Henrique: Ah sim? Também há uma certa loucura na tua personagem que por certo será absolutamente verdadeira…
 
Miguel Oliveira: Vou-vos interromper antes que comecem com os spoilers. Tinha programado começarmos pelo "rockar-te" uma vez que o vosso momento alto no "alimenta os tubarões com carne de sereia" remete precisamente para as vossas aventuras aí relatadas, mas já percebi que foi um erro. Contudo, arriscando-me a ter de interromper a entrevista tenho mesmo de vos perguntar isto: quem é afinal a Íris?
 
Gil: Não acredito que fizeste essa pergunta…

 
Henrique: Não te podemos responder a essa questão em concreto, mas temos uma boa justificação para isso: o Jorge Dantas esfolava-nos vivos. Não há um único adjectivo, uma única palavra que a descreva directamente em todo o livro.
 
Miguel Oliveira: Têm  certeza disso? Eu tenho uma nítida imagem dela na minha cabeça…
 
Sapic: Temos a certeza absoluta. Meu, ela é um mistério com uma solução diferente para cada pessoa que ler o livro, se é que me estás a entender…
 
Miguel Oliveira: Muito bem, vou ter de confirmar isso… Contudo, acredito que pelo menos parte da Íris será verdade. Têm a certeza que não me podem contar nada? Afinal donde veio a inspiração para uma personagem como ela?
 
Gil: O que é verdade é o que nós vivemos. O que o Jorge escreveu é uma versão dessa verdade. Não é possível separar uma coisa da outra, tal como não podes em culinária separar os ingredientes uns dos outros depois de teres o prato cozinhado. 
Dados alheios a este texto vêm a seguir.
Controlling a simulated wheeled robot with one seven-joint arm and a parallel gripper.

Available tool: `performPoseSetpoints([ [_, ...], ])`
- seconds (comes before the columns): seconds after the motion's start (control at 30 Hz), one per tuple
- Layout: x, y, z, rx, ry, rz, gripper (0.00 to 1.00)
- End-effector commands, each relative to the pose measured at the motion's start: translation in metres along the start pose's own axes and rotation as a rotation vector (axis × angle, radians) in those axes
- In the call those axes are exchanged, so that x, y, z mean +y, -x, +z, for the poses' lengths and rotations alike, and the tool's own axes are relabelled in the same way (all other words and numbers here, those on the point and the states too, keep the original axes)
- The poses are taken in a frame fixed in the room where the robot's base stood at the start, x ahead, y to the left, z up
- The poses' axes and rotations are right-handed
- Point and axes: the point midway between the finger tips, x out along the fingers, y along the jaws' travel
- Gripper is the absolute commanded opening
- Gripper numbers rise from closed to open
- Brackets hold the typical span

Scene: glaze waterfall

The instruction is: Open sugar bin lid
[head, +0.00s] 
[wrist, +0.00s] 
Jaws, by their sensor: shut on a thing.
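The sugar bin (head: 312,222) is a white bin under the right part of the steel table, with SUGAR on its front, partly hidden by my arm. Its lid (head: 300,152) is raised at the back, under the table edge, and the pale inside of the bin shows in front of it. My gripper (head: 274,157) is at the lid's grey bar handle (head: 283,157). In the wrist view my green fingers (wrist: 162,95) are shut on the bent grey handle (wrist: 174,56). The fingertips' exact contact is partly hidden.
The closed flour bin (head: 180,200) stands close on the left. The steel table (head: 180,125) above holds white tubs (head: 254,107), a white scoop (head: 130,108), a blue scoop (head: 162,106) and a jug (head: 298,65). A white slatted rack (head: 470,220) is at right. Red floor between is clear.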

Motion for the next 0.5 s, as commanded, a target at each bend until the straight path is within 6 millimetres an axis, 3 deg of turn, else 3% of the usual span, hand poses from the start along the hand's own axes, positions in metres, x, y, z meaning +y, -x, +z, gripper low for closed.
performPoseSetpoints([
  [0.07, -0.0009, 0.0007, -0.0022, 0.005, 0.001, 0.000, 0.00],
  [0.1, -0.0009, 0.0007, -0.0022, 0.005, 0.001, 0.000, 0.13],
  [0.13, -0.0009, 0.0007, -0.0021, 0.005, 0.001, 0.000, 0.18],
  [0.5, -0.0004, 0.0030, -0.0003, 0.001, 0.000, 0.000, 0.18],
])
Sapic: Tens de ir à origem meu…
 
Miguel Oliveira: Confirmam-me ao menos que Íris é o título da música que apresentam integralmente no "alimenta os tubarões com carne de sereia"?
 
Henrique: Isso sim! Esperamos em breve ter um videoclip pronto.

Miguel Oliveira: O que me podem contar da vossa carreira musical? Há novo álbum no horizonte?

Henrique: Já sabes que sempre estivemos nisto mais pela arte do que pelo entretenimento. Gostamos da nossa situação actual em que ninguém nos diz o que temos ou não de fazer para vender mais, passar na rádio ou dar mais concertos.

Gil: O que é bom porque podemos experimentar tudo o que nos passar pela cabeça…

Sapic: Mas acreditando que um dia vamos poder tornar algo editável, já que não vamos ser hipócritas e dizer que o sucesso não é uma coisa boa. Claro que é, toda a gente gosta do reconhecimento e de umas [palavrão] à borla.

Miguel Oliveira: A vossa música foi sempre um pouco difícil de definir. Revêm-se na transição para a escrita que criaram com o Jorge Dantas?

Henrique: A nossa música, tal como surge por exemplo no "rockar-te", não pretende ser ouvida, mas sim ser lida, o que acaba por definir em muito o modo como é apresentada. É verdade que na literatura a métrica, o ritmo, a rima, a fonética, têm muita relevância, pois quer no teatro, quer na declamação, o texto já é escrito com o intuito de ser ouvido. Porém num romance tudo se passa do texto directamente para o pensamento do leitor, pelo que estes factores acabam por ter menos importância, ao mesmo tempo que é necessário dar uma ajuda a quem lê para que consiga invocar as suas memórias musicais e construa a nossa música na sua cabeça apenas com as pistas que lhe vamos dando. No fundo o que fizemos para o "rockar-te" foi abandonar tudo o que resulta em termos sonoros mas que acaba por se tornar muito nebuloso após a transcrição para um romance, preservando aquilo que é a nossa essência: um certo caos, uma boa dose de agressividade e uma prespectiva muito negra de situações banais do nosso dia a dia.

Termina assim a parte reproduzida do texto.